The exercise -
Take the lines from the beginning of the data below through the line holding "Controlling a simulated" and return exactly those.
|---|
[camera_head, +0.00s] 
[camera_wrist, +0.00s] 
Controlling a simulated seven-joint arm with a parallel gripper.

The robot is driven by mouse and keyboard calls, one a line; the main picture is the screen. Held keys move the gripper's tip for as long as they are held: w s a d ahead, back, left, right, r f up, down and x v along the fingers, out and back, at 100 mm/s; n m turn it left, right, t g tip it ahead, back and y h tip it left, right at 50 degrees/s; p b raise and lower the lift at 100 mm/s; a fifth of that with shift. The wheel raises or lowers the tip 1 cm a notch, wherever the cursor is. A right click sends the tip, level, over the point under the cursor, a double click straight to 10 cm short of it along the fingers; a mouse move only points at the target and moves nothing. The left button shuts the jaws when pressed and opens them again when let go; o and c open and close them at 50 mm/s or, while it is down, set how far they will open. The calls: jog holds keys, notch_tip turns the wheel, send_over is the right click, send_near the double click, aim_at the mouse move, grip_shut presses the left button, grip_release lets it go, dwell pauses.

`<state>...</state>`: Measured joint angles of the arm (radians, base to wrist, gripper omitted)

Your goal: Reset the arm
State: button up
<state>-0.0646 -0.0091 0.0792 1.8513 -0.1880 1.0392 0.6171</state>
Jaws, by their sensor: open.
|---|
Final answer -
[camera_head, +0.00s] 
[camera_wrist, +0.00s] 
Controlling a simulated seven-joint arm with a parallel gripper.

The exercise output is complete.